Second, mainstream economists are doubling down on their defense of free trade because they’re willing to say anything and everything to attack Trump. Just the fact that Trump has had the temerity of criticizing free-trade agreements, such as the North American Free Trade Agreement and the Trans-Pacific Partnership, thereby creating (in the eyes of mainstream economists) the specter of protectionism, has led them to cast aside all caution and reinforce their uncritical support for free trade. (Edsall even invokes the long-discredited idea that the Smoot-Hawley Tariff Act was “one of the principle causes” of the first Great Depression to make the case.) But, of course, in their determination to oppose the Republican candidate, mainstream economists also dismiss the indignities and injuries many of Trump’s supporters have suffered in recent decades.**

International trade is not the only thing hurting American workers. It’s probably not even the major factor. Decades of stagnant wages, rising inequality, outsourcing, and job-displacing technological change created by their employers are, in my view, even more important. But mainstream economists’ and pundits’ all-out defense of free trade, their refusal to recognize the unequal benefits and costs of globalization, and their determined efforts to let employers completely off the hook are among the important reasons that, against all odds, Trump is only 5-6 points behind in the national polls.***


*It should come as no surprise that, according to the International Monetary Fund, the World Bank, and the World Trade Organization, the solution to the problems of international trade is. . .more trade.

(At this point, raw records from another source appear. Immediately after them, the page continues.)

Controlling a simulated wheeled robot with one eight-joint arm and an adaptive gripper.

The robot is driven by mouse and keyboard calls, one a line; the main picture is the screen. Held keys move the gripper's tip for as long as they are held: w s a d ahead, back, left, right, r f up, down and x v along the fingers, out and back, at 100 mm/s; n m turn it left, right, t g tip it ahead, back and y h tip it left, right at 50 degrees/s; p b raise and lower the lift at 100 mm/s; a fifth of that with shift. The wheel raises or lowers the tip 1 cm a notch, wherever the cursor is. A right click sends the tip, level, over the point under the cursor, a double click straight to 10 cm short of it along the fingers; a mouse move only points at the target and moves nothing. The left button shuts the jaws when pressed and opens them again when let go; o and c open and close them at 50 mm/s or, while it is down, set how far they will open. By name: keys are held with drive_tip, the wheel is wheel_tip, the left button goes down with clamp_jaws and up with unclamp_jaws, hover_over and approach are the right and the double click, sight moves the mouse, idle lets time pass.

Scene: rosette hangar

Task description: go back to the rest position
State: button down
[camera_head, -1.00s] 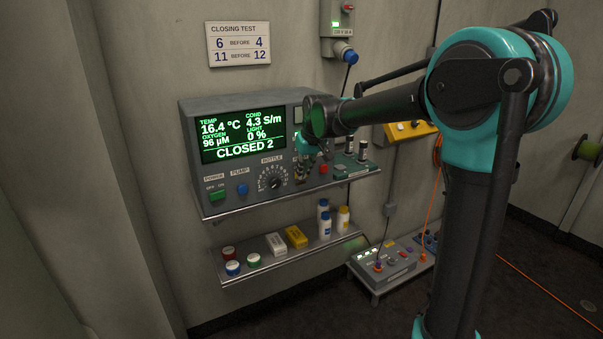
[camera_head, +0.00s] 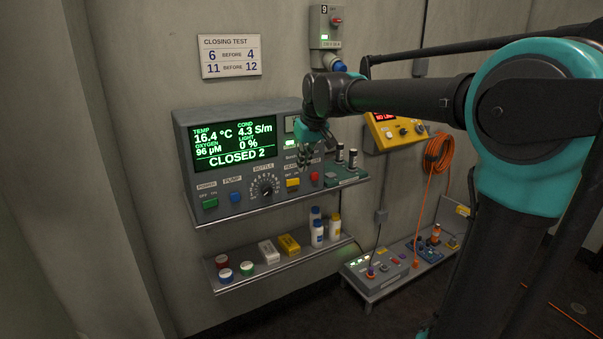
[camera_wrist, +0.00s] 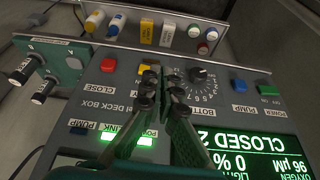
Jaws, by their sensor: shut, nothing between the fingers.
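My gripper (camera_head: 307,158) is in front of the right part of the grey deck box (camera_head: 183,140), with fingers together and nothing held. In the wrist view my gripper (camera_wrist: 165,75) points at the panel between the bottle dial (camera_wrist: 198,75) and the yellow button (camera_wrist: 146,70). I cannot tell the exact gap to the panel, but the dial stands clear of the fingers. The box screen (camera_head: 235,145) reads CLOSED 2, 16.4 °C and light 0 %. My arm reaches in from the right.
A shelf (camera_head: 280,268) below the box carries bottles, boxes and round caps. A small green unit (camera_head: 345,172) stands right of the box. A yellow meter (camera_head: 398,130) and orange cable (camera_head: 437,155) hang right, behind my arm. A low bench (camera_head: 372,293) holds more devices.

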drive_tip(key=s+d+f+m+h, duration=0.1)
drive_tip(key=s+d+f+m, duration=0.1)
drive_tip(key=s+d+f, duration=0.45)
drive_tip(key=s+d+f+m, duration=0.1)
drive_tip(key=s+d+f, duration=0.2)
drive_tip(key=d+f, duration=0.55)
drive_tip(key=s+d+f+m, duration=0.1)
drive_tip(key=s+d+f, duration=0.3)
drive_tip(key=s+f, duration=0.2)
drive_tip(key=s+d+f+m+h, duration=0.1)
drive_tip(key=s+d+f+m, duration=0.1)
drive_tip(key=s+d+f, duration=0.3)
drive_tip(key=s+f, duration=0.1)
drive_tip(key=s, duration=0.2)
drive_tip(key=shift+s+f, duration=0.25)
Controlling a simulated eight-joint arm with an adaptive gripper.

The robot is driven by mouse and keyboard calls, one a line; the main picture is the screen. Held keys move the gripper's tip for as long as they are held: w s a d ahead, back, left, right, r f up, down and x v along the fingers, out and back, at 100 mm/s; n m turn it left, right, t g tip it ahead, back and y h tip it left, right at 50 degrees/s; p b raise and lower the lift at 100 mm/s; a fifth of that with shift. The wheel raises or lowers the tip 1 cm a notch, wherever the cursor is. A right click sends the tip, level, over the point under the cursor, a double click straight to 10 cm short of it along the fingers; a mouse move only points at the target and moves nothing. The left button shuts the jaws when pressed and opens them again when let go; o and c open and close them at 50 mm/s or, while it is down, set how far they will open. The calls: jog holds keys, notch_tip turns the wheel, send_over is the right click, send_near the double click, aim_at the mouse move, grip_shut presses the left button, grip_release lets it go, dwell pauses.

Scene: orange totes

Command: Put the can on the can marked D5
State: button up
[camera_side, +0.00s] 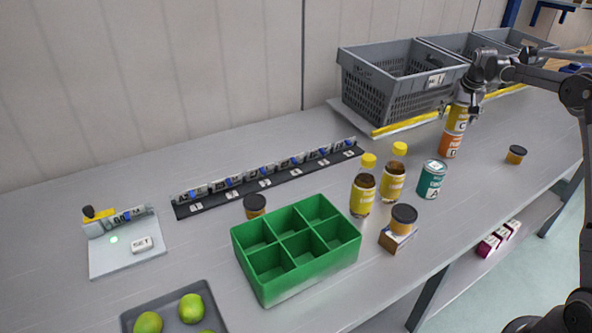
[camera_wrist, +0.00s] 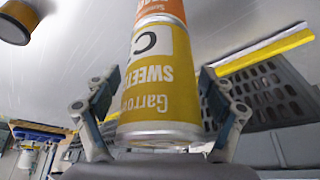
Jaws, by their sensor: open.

**Many of Clinton’s supporters have also been harmed by U.S. economic policies, including international trade agreements.

***I wrote this post before the revelation of the 2005 Trump tape and the Wikileaks publication of the emails concerning Hillary Clinton’s speeches. Given the media coverage of the two events (plus whatever happens in the Sunday debate), my guess is the new polls will register a much larger lead for Clinton—and there will be much less discussion of international trade (or economics of any sort) in the weeks ahead.